## Instruction
Pull out every line below that holds the word "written".

## Data from robot episodes
----------
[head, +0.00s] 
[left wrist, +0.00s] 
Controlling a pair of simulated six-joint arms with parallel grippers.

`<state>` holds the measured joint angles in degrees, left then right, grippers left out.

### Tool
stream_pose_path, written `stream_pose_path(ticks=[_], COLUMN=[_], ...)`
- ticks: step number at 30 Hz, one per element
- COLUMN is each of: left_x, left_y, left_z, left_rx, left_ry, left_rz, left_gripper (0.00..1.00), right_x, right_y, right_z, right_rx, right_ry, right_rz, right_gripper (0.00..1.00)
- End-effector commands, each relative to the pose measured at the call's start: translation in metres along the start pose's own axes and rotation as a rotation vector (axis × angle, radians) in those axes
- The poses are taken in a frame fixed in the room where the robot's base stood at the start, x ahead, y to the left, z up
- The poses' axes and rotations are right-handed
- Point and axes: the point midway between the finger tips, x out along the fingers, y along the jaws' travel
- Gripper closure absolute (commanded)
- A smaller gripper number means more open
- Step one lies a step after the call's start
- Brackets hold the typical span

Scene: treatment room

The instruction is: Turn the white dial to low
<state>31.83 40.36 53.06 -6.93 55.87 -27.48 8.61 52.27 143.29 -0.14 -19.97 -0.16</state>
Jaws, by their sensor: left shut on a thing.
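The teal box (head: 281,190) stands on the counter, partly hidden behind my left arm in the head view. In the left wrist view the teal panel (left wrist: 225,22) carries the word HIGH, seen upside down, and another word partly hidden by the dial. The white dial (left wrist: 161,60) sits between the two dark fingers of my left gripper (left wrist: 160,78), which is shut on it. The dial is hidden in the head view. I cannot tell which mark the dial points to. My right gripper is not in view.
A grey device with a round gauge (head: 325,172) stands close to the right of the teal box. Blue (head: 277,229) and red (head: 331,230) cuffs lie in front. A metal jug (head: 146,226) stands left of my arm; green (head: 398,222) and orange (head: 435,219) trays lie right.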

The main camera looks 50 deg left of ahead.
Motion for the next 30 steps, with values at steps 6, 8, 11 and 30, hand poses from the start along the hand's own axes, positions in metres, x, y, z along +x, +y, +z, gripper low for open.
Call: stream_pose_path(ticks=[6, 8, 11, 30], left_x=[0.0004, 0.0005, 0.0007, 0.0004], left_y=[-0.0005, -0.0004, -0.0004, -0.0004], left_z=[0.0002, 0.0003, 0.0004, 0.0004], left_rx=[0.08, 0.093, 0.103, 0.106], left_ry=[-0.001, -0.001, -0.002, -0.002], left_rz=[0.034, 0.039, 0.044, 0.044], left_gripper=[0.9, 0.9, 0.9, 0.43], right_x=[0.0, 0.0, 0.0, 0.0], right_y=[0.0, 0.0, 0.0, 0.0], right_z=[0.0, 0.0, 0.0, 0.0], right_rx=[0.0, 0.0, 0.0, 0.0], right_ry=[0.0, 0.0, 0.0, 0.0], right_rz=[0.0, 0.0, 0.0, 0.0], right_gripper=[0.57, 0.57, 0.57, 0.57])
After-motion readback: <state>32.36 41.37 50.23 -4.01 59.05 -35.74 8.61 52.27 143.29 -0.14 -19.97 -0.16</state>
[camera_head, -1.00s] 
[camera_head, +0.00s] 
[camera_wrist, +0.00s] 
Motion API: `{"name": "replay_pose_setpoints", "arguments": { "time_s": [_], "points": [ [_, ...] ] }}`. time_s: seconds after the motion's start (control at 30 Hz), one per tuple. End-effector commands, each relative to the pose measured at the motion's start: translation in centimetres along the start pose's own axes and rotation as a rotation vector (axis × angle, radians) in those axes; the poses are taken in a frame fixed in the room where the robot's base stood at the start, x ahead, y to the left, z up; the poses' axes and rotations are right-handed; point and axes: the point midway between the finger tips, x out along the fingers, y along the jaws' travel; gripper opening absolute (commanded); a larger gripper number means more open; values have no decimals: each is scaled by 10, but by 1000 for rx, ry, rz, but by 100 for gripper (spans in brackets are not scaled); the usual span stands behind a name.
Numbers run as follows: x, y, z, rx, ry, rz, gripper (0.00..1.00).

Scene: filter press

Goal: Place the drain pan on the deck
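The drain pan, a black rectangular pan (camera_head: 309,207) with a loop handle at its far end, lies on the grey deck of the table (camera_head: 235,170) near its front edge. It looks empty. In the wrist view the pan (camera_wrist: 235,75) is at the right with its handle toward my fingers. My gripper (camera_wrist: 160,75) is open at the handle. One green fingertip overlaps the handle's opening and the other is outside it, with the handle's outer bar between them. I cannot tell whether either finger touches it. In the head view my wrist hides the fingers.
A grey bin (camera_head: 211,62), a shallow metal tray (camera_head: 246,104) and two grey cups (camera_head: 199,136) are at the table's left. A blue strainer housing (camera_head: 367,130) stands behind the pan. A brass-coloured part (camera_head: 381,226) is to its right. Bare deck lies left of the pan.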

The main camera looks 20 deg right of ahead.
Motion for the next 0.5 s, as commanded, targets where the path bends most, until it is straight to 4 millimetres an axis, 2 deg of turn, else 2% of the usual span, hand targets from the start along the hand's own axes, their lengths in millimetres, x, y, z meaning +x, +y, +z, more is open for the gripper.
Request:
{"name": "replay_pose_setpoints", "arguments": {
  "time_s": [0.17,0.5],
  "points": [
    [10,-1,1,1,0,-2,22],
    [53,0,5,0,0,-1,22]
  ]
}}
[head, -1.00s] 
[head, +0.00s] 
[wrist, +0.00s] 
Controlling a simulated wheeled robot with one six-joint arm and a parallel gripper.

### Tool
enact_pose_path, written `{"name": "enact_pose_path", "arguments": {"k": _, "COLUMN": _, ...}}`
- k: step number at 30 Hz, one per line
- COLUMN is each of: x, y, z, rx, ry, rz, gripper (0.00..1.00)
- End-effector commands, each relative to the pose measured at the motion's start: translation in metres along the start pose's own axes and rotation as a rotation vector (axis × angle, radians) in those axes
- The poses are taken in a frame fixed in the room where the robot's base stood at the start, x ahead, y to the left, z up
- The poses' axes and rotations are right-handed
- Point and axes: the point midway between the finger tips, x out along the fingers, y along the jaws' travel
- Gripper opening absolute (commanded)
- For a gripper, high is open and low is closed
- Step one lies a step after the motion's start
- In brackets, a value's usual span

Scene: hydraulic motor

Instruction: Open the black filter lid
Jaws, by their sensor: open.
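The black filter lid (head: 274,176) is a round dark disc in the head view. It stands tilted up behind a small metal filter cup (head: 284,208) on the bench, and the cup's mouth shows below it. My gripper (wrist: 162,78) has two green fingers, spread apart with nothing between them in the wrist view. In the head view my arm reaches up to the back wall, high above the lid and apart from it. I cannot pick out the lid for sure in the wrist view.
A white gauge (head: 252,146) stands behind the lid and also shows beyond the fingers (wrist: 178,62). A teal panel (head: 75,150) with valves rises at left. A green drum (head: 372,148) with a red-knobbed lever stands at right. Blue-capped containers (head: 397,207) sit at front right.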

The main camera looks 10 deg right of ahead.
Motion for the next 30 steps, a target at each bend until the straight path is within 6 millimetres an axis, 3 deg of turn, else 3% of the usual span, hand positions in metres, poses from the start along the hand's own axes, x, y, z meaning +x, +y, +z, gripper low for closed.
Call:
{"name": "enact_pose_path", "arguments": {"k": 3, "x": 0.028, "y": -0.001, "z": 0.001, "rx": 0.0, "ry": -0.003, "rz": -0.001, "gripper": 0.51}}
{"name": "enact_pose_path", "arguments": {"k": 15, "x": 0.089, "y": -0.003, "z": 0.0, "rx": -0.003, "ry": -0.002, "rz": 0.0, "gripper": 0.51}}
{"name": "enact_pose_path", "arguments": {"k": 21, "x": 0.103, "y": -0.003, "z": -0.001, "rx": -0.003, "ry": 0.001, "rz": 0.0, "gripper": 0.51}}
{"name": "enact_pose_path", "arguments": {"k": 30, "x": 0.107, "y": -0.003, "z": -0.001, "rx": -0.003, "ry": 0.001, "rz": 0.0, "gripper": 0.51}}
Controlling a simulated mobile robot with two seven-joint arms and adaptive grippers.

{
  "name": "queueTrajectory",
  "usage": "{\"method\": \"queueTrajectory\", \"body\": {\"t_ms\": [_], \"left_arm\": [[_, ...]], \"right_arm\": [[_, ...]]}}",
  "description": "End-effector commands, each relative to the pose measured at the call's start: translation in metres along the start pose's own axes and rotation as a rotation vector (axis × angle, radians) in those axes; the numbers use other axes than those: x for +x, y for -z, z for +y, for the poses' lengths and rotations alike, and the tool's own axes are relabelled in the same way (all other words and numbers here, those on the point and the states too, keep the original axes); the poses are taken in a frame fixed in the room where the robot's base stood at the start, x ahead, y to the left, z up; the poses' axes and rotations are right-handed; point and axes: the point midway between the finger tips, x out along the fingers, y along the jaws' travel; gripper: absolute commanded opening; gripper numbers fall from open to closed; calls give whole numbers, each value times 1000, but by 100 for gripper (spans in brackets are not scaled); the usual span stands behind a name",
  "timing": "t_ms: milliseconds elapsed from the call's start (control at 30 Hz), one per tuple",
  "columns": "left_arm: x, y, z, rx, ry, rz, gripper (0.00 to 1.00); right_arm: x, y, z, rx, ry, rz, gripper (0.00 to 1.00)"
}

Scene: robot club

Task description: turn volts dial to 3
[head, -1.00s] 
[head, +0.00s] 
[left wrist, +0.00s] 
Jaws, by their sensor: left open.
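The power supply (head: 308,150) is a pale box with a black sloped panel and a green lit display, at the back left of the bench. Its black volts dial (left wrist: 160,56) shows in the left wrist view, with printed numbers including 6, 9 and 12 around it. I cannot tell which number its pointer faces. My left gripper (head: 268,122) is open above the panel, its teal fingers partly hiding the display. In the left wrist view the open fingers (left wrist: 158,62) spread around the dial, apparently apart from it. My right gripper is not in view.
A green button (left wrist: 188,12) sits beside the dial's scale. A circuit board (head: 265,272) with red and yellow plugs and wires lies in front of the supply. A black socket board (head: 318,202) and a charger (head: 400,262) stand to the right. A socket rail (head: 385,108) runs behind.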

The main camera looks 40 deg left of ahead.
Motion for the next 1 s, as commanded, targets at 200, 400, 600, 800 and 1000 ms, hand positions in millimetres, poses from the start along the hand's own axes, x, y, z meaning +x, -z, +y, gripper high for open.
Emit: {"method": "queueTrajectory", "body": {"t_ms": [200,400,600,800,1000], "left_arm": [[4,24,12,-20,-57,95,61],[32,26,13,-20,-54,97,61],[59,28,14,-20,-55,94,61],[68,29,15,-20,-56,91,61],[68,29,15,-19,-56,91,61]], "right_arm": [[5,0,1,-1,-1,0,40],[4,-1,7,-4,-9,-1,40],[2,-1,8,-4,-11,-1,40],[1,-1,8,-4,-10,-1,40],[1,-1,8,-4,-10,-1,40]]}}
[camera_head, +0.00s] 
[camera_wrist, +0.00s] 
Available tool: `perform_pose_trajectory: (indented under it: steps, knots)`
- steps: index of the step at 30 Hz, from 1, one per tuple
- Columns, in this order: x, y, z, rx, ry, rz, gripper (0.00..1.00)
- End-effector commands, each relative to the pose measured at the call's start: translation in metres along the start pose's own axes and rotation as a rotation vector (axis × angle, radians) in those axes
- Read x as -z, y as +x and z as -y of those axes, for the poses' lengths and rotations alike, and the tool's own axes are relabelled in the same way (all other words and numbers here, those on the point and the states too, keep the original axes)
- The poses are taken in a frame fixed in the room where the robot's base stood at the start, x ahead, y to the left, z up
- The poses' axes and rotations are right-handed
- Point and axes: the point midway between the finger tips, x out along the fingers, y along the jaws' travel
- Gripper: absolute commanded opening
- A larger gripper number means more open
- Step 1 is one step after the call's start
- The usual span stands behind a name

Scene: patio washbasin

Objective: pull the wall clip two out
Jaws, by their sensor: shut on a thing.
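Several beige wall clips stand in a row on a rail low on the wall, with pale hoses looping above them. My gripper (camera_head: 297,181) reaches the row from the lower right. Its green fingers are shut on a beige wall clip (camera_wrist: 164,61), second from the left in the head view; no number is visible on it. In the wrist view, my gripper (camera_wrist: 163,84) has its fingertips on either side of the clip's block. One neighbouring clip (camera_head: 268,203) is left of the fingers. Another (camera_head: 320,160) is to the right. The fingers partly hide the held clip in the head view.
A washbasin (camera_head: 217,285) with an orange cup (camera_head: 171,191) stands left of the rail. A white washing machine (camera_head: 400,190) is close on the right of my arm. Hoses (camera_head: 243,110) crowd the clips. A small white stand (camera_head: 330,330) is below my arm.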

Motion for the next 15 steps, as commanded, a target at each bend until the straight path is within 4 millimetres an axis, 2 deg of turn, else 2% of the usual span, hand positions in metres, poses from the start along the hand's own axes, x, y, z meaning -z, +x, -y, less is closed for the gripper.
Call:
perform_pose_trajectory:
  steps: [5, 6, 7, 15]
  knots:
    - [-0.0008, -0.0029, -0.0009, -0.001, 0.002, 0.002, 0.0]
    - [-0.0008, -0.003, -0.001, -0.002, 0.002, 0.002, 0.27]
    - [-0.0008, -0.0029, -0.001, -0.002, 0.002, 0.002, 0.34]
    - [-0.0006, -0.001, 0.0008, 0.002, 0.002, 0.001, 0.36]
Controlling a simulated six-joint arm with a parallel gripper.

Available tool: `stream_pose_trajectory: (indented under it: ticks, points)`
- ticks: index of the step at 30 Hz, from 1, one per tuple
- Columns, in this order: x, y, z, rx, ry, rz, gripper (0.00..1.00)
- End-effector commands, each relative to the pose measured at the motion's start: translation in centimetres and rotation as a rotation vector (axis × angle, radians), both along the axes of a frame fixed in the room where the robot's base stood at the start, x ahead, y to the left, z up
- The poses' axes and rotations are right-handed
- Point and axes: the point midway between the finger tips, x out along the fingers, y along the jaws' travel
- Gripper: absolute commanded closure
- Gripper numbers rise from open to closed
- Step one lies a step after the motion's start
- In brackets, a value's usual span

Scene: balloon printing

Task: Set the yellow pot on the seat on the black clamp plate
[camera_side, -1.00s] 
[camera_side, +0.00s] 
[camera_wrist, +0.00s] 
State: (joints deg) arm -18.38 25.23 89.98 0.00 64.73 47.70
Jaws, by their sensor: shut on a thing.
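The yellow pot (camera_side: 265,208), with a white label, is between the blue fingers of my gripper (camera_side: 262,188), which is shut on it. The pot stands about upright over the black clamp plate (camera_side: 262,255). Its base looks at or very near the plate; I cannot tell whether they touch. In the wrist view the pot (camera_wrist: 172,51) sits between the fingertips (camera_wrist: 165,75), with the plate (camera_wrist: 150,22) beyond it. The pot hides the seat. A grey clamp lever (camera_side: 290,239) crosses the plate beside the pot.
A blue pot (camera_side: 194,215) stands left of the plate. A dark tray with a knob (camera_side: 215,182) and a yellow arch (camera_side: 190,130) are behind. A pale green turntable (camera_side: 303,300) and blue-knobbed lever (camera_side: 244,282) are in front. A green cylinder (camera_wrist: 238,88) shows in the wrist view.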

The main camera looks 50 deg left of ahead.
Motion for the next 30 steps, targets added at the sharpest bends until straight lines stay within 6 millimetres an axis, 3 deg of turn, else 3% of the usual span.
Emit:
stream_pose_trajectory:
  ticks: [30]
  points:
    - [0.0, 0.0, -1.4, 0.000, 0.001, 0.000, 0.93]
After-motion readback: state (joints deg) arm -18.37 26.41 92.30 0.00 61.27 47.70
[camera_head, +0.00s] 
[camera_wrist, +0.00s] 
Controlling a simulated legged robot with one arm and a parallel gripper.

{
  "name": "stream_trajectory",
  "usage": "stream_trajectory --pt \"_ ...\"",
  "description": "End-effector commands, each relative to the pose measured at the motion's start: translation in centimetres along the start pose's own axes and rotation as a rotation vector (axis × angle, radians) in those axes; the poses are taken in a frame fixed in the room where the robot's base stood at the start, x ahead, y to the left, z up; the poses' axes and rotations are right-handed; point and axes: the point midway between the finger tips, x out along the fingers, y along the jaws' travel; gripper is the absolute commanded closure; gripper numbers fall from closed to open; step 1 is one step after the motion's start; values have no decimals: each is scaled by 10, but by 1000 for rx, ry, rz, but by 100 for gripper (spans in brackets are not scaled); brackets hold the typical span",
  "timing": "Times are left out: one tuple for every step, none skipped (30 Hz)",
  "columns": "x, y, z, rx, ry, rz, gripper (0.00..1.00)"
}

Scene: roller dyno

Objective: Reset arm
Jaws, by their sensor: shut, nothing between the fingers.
----------
## In response
stream_pose_path, written `stream_pose_path(ticks=[_], COLUMN=[_], ...)`
enact_pose_path, written `{"name": "enact_pose_path", "arguments": {"k": _, "COLUMN": _, ...}}`

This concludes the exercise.